--- Recorded data ---
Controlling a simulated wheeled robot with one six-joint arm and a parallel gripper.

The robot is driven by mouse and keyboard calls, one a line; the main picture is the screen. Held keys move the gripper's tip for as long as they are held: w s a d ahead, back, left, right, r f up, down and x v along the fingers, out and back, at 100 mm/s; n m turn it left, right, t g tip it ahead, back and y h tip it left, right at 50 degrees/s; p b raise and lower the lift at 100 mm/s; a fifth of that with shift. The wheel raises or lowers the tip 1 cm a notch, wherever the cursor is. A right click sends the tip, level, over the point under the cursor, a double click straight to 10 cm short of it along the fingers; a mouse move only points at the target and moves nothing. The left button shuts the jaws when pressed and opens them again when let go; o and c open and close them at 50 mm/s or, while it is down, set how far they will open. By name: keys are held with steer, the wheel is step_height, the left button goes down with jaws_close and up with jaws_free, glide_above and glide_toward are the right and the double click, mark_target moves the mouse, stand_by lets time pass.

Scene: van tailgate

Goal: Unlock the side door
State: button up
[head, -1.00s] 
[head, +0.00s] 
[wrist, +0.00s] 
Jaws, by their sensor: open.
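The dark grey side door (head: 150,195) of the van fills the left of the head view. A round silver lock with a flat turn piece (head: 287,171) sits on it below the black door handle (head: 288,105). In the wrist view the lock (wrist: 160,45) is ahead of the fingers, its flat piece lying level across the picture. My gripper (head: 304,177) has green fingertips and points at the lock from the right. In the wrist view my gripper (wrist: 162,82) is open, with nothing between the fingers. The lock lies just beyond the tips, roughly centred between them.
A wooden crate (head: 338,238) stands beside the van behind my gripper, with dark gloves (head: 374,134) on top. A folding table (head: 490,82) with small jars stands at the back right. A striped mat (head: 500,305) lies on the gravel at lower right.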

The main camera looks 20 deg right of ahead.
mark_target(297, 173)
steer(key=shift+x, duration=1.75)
--
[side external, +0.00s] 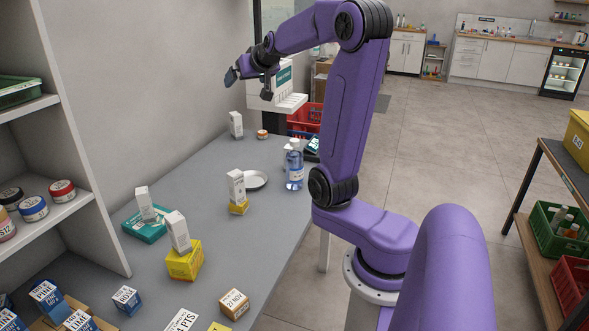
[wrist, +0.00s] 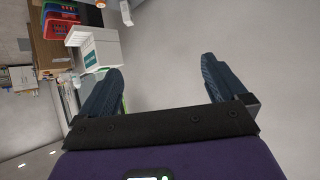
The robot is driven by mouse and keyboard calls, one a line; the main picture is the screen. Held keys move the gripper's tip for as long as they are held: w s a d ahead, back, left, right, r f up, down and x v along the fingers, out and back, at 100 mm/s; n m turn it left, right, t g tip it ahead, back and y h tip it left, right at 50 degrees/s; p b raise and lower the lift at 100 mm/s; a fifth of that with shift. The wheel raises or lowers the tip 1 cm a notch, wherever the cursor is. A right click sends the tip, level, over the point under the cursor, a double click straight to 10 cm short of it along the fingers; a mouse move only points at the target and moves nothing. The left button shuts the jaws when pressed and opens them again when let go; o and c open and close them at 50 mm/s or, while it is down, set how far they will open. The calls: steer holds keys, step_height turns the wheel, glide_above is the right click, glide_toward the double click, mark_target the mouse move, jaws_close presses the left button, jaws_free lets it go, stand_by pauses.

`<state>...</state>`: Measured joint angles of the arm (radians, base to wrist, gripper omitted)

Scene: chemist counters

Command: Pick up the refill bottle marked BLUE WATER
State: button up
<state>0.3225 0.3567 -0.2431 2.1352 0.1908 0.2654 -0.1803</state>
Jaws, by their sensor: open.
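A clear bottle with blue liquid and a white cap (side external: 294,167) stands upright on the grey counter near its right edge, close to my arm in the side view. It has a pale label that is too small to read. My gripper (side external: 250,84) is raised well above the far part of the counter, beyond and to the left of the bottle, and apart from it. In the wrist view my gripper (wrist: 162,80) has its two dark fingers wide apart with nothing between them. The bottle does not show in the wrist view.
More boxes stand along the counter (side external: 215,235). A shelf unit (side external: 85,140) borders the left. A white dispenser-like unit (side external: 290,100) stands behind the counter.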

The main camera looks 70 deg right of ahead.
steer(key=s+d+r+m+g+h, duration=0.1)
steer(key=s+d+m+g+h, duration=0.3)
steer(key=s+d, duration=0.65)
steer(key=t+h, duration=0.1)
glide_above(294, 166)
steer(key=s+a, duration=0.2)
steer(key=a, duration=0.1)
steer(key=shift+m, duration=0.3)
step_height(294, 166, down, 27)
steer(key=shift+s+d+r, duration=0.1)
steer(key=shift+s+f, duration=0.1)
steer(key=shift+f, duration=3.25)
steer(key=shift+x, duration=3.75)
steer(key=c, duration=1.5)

--- Given exercise ---
From the listing above, output exactly the run of lines that starts with the line containing "wrist, gripper omitted)" and ends with the line containing "<state>0.3225 0.3567 -0.2431".

--- Task response ---
`<state>...</state>`: Measured joint angles of the arm (radians, base to wrist, gripper omitted)

Scene: chemist counters

Command: Pick up the refill bottle marked BLUE WATER
State: button up
<state>0.3225 0.3567 -0.2431 2.1352 0.1908 0.2654 -0.1803</state>

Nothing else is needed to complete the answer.